Talvez a mais influente teoria educacional autonômica seja o construtivismo, ou cognitivismo, cuja figura principal é Jean Piaget. Na proposta construtivista o objetivo da educação "... não consistirá na transmissão de verdades, informações, demonstrações, modelos, etc., e sim em que o aluno aprenda, por si próprio, a conquistar essas verdades ..." A finalidade da educação é conduzir o aluno à autonomia intelectual, e as estratégias de ensino devem focalizar a experiência e a resolução de problemas por parte do próprio aluno. O professor funciona como um facilitador ocupando-se mais do desenvolvimento da inteligência do que da transmissão de fatos. Assim, por exemplo, Piaget acreditava que o direcionamento ético equivaleria à coação moral; o juízo moral da criança deveria ser construído de forma autônoma, por meio de experiências sociais.

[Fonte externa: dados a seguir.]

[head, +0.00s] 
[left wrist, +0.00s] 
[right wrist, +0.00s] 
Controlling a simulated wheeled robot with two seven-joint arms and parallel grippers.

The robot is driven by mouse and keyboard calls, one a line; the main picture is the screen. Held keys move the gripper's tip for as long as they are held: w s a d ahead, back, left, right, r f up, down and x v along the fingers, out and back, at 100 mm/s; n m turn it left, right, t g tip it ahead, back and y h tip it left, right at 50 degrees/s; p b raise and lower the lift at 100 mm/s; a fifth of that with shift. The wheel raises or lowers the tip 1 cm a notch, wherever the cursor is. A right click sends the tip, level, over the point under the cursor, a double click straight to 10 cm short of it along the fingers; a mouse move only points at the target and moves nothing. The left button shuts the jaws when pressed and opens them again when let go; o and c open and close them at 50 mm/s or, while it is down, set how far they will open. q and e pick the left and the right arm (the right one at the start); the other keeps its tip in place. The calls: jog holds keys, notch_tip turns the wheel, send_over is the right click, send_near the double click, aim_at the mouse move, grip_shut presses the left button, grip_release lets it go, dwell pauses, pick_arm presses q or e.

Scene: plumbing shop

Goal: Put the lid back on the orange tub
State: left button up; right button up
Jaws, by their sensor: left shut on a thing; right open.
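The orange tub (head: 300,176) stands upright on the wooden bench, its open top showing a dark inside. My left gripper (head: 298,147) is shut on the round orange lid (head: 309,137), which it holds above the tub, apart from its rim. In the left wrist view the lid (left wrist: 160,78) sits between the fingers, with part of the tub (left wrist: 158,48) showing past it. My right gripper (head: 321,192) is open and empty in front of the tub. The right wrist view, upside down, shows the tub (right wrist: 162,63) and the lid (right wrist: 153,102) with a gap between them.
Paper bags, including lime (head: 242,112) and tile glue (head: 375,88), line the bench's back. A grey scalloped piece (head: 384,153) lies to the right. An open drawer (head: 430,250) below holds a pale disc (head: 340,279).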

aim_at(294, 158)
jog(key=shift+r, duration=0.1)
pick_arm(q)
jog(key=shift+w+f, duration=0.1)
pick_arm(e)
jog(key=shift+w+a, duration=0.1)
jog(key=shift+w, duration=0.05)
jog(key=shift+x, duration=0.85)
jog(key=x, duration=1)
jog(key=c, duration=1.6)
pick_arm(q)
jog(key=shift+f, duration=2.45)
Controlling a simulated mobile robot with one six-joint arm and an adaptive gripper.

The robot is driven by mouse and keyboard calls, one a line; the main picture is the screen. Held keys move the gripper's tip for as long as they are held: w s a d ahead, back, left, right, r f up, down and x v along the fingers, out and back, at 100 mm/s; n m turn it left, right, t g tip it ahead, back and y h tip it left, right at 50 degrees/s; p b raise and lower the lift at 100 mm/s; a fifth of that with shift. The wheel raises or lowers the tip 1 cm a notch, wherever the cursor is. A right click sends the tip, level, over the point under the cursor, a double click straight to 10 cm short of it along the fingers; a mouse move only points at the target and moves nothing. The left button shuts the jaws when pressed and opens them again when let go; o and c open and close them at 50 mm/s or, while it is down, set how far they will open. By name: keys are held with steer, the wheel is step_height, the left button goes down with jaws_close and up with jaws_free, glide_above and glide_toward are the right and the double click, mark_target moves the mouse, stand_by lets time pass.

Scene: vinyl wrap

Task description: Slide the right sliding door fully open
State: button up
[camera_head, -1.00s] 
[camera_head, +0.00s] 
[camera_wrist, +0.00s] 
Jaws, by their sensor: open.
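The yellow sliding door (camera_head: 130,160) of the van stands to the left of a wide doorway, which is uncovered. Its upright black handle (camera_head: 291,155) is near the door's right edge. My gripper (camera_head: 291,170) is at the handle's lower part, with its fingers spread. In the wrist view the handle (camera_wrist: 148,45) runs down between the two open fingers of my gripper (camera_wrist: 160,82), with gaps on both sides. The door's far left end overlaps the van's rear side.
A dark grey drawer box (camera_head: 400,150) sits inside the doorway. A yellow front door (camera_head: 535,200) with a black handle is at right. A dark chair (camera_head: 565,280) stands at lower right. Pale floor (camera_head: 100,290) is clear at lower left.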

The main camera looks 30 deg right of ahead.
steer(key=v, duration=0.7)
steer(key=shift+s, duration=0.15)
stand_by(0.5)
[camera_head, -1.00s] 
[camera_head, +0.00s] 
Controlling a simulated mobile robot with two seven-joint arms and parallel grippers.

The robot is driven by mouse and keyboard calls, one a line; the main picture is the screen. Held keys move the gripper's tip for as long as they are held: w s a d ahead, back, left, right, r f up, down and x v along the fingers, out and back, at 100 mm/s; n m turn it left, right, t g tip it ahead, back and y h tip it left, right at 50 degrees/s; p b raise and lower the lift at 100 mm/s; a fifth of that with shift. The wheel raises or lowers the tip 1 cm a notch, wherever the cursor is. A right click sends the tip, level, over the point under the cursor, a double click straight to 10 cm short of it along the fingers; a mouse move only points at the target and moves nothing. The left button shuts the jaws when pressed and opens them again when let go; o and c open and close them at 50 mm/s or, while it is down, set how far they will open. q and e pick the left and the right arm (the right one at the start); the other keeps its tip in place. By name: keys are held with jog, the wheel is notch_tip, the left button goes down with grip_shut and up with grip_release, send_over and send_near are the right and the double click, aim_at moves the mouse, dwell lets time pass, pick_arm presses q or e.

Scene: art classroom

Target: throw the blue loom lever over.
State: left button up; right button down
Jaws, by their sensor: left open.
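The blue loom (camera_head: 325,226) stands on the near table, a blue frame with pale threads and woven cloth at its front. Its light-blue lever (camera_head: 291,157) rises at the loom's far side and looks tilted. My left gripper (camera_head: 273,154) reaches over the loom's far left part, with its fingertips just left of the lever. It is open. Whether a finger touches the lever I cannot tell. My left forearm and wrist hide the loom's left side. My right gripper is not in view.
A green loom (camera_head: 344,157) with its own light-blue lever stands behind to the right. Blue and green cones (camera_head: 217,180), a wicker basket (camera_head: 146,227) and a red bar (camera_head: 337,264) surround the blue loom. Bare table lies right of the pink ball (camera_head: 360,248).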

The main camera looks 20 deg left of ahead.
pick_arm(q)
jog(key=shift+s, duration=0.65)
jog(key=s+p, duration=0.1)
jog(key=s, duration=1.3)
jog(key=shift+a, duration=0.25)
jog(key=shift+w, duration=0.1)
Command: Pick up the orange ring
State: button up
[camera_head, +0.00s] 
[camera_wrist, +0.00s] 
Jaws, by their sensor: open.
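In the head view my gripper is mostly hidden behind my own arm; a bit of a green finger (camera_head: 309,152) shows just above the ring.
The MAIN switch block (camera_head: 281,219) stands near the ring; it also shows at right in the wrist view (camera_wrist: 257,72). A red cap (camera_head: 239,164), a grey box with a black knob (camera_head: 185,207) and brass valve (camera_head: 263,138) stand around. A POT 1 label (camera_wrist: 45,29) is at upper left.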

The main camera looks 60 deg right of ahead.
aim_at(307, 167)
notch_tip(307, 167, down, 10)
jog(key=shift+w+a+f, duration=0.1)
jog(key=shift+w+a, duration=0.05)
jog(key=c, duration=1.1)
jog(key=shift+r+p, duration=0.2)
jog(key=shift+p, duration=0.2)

O construtivismo tem sido criticado por pensadores cristãos como incompatível com o cristianismo devido à seu relativismo intrínseco e às suas consequências pedagógicas. A aplicação no Brasil dos ideais da Escola Nova e depois, do construtivismo originaram uma prática educacional marcadamente autonomista e produziram toda uma geração de indivíduos de grande pobreza ética e perspectivas relativistas. Discussões sobre valores morais, especialmente se de inspiração cristã foram banidas das salas de aula, e só nos últimos anos voltaram a ser uma preocupação dos educadores.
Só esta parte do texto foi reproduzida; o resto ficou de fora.